İlk iki albümü Sokak Şarkıları ve Göndermeler’in yasaklanması onu durduramadı. Kendi adıyla kurduğu müzik şirketinden bu iki albümün öne çıkan şarkılarının farklı düzenlemelerinin bulunduğu Anne albümünü çıkardı. Yaşar Kurt’un Türkiye popüler kültür sahnesine çıkışı tam da bu albümle oldu. O dönemler tüm gün klip yayınlayan Flash TV’de ve Kral TV’de her gün en az birkaç kez gördüğümüz Yaşar Kurt’un Anne klibi içinde bulunan öğelerle birçoğumuza neyle mücadele ettiğimizi hatırlatırken televizyonda klibini izlediğimiz adamın “Kapat televizyonu anne, seni de kandırıyorlar” demesi hepimizde garip bir ruh haline sebep olmuştu.
Aslında hepimize başka başka yerlerden de tanıdıktı Yaşar Kurt. Bir zamanların pek ünlü Ana dizisindeki fedai olarak karşımıza dikiliveriyor, Atalay’ın mizah konusunda kanımca zirve yapmış eseri Sıdıka’nın Kenar’ı olarak karşımızda sırıtıyordu. Onu seviyorduk. Deli bir adamın yapacaklarını yapmasını seviyorduk.

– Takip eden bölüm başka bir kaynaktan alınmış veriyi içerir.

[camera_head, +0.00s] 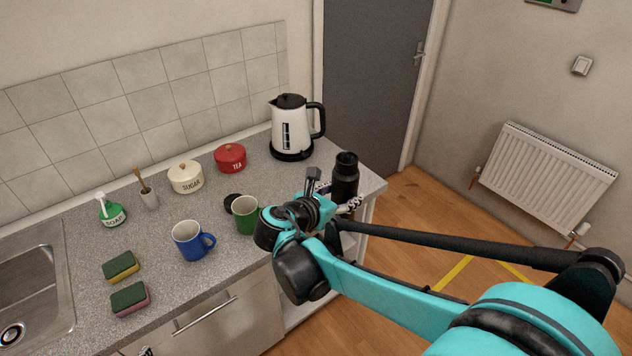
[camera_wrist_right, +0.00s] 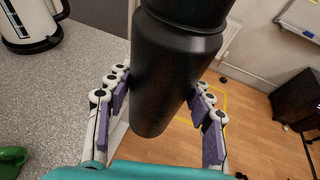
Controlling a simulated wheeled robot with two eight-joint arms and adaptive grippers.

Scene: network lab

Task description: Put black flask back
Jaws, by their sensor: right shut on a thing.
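The black flask (camera_head: 345,178) is near the right end of the counter and looks about upright in the head view. My right gripper (camera_head: 335,197) is shut on it, partly hidden behind my own arm. In the right wrist view, the dark body of the flask (camera_wrist_right: 175,75) lies between the two finger pads of the gripper (camera_wrist_right: 162,108). The flask's lower part is hidden in the head view, and I cannot tell whether it touches the counter. Only a small tip, seemingly of my left gripper (camera_head: 146,351), shows at the bottom edge.
On the counter (camera_head: 215,275) stand a white kettle (camera_head: 291,128), a red tea pot (camera_head: 230,158), a sugar pot (camera_head: 186,177), a green mug (camera_head: 246,215), a blue mug (camera_head: 190,241) and sponges (camera_head: 121,266). Floor lies beyond the right edge.

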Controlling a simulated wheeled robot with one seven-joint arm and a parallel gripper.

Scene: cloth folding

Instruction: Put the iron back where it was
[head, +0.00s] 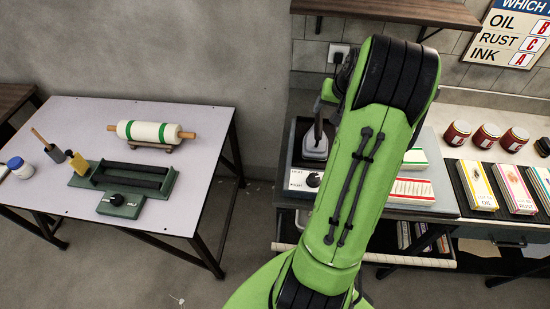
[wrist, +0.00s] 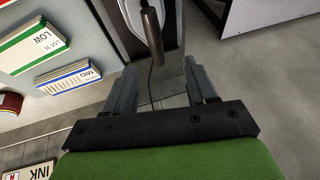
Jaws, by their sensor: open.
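The iron (head: 316,147), with a pale body and a dark upright handle, stands on a grey station with a dial (head: 312,180) at the left end of the counter, partly hidden by my arm. In the wrist view the iron's dark handle (wrist: 152,30) lies just beyond and between my fingertips. My gripper (wrist: 162,75) is open, with one finger on each side and nothing clasped. In the head view my arm mostly hides the gripper. A thin cord runs down in the wrist view.
Boxes of paper (head: 411,190) lie right of the station, with several red jars (head: 487,136) farther along. A wooden shelf (head: 390,10) overhangs the counter.

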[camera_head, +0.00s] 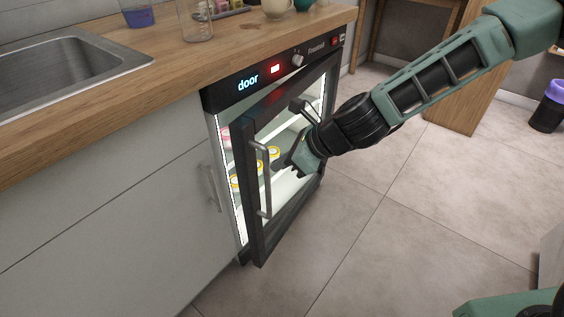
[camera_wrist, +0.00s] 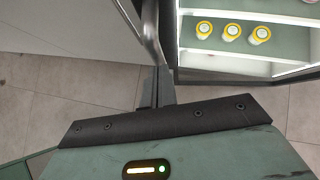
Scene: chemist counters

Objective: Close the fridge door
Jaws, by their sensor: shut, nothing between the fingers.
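The fridge (camera_head: 275,75) is built in under the wooden counter, with a lit red and blue display reading "door". Its dark-framed glass door (camera_head: 255,215) stands slightly ajar, with a bright gap along its left side. A vertical metal handle (camera_head: 264,180) is on the door's left part; the handle also shows in the wrist view (camera_wrist: 151,30). My gripper (camera_head: 292,165) is in front of the door, right of the handle. In the wrist view its fingers (camera_wrist: 158,85) are together and empty, close to the handle's end; whether they touch it I cannot tell.
Yellow-ringed jars (camera_wrist: 231,32) stand on a lit fridge shelf. White cabinet fronts (camera_head: 110,210) with a handle adjoin the fridge on the left. A sink (camera_head: 60,65) and glassware (camera_head: 196,22) are on the counter.

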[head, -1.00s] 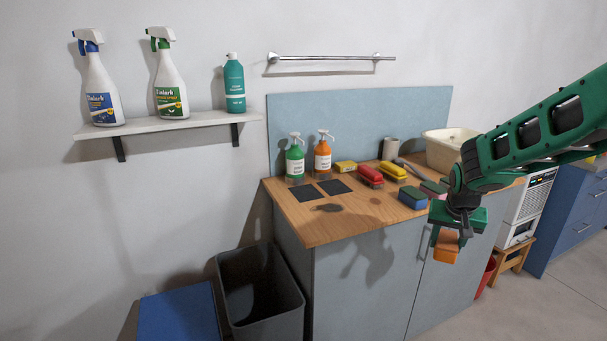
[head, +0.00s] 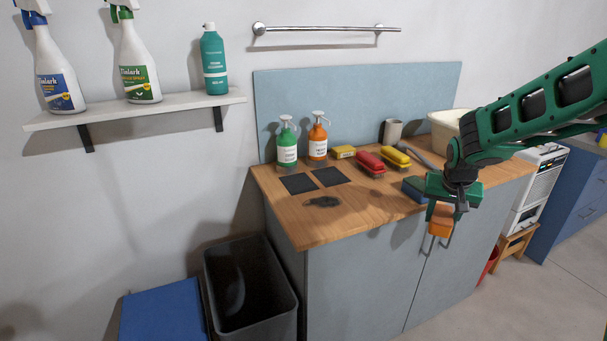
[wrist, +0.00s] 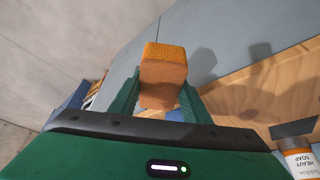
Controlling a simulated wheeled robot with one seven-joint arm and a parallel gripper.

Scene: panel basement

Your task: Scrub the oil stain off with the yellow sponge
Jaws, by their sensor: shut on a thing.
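My gripper (head: 441,230) is shut on an orange sponge (head: 441,220), held in front of the counter's front edge toward the right. In the wrist view the sponge (wrist: 163,72) sits between the two green fingers, with a brighter orange top and a browner face. The oil stain (head: 322,202) is a dark irregular patch on the wooden counter (head: 300,222), left of my gripper and apart from the sponge. A yellow sponge (head: 343,152) lies at the back of the counter, beside the orange soap bottle (head: 317,142).
Two black squares (head: 298,184) lie behind the stain. A green soap bottle (head: 287,145), red brush (head: 369,162), yellow brush (head: 396,157) and blue sponge (head: 413,188) stand around the counter. A bin (head: 285,310) is on the floor. The counter front around the stain is clear.

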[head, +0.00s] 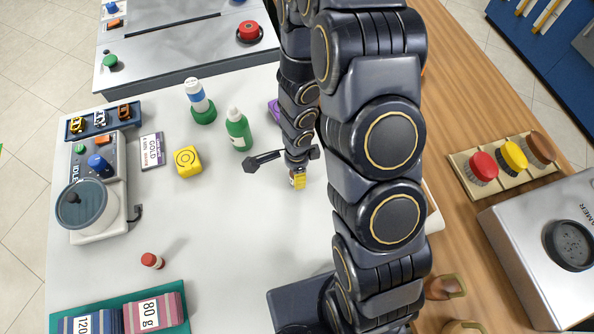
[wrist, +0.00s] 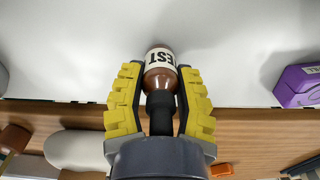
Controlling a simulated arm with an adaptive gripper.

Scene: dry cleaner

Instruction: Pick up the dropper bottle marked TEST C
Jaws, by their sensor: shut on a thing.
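A small brown dropper bottle (wrist: 160,80) with a black top and a white label is between the yellow fingers of my gripper (wrist: 160,105) in the wrist view. The label shows letters reading "EST"; any letter after them is out of sight. The fingers are shut on the bottle around its black top and neck. In the head view my gripper (head: 298,181) is low over the middle of the white table (head: 235,230), and the bottle is mostly hidden by it. I cannot tell whether the bottle touches the table.
A green bottle (head: 238,130), a yellow block (head: 187,161) and a GOLD card (head: 152,151) stand left of my gripper. A purple thing (wrist: 299,86) is close on the right in the wrist view. A small red-capped item (head: 152,260) lies front left. The table between is clear.

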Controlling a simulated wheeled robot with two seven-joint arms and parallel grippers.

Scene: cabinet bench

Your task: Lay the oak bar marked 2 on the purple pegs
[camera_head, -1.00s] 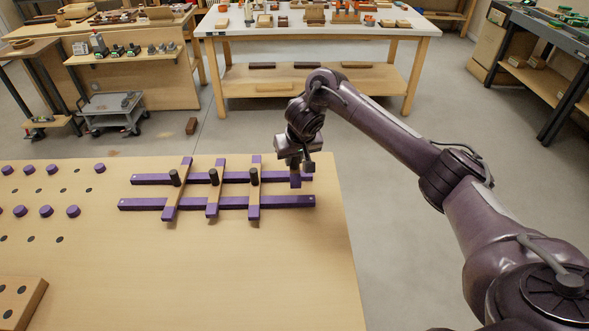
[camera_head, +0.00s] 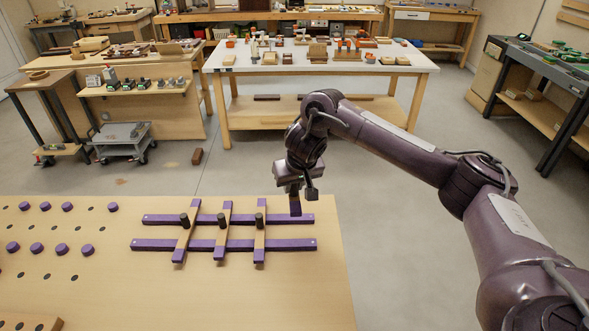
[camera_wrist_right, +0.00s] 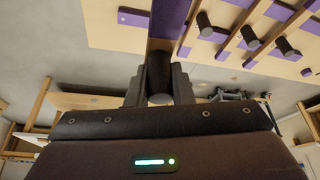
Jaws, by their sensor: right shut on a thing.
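My right gripper (camera_head: 295,186) is shut on the dark round knob (camera_wrist_right: 160,82) of a bar. The held bar (camera_head: 296,205) has a purple end pointing down toward the bench in the head view. In the wrist view the bar (camera_wrist_right: 168,28) runs up from the knob. I cannot read any number on it. It is near the right end of two long purple strips (camera_head: 285,244). Three oak bars with purple ends and dark knobs (camera_head: 221,243) lie across these strips. Several purple pegs (camera_head: 61,249) stand at the left of the bench. My left gripper is not in view.
The wooden bench (camera_head: 230,300) is clear at its front middle. Rows of dark holes (camera_head: 45,277) lie around the pegs. A wooden block with holes (camera_head: 28,324) is at the front left corner. A white-topped table (camera_head: 320,65) stands behind, across open floor.

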Yine de o da hepimiz gibiydi işte. 2000’lerin başında özel hayatında yaşadığı o terk ediliş, ardında bir acı bıraktığı kadar Kurt’ta da ciddi bir yara bırakmıştı belli ki. Suskunlaştı. Arto Tunçboyacıyan ile birlikte yaptığı Nefrete ve Kine Karşı albümüyle hepimize verdiği selam, Hrant’ın şahsında bu ülkede hala inadına barış ve eşitlik diyebilenlere umuttu. Sağda solda Yoksun (Kendim gibi) ve Güneş Kokusu şarkısından pasajlar duydukça heyecanlanıyorduk. Şimdi yıl 2011 oldu ve geçtiğimiz günlerde büyük bir müzik markete girdiğimde Yaşar Kurt’un sesini duydum. Güneş Kokusu raflarda yerini almıştı.
Bir gün sonra Radikal’deki röportajında şu cümlesini okudum: “Bu vatana silahla hizmet edilmesin.” Kurt bu cümleyi kurmadan bir hafta önce devlet sınır ötesi operasyon için tezkeresini orduya teslim etmişti. Birileri omuzlarında çocuklarını ‘vatani görev’ sanrısıyla orduevlerine taşıyorlardı. Bir anne dua ediyordu. Zaten anneler hep dua ederdi. Sanırım doğası buydu yaşamanın. Birilerinin ölmemesi için dua ederdi onlara can verenler. Cepheler açılır ve sadece annelerin göz yaşları anlatabilirdi savaşı, bazen de bir ozanın çığlığı: “Silah veriyorlar anne, bana öldür diyorlar!”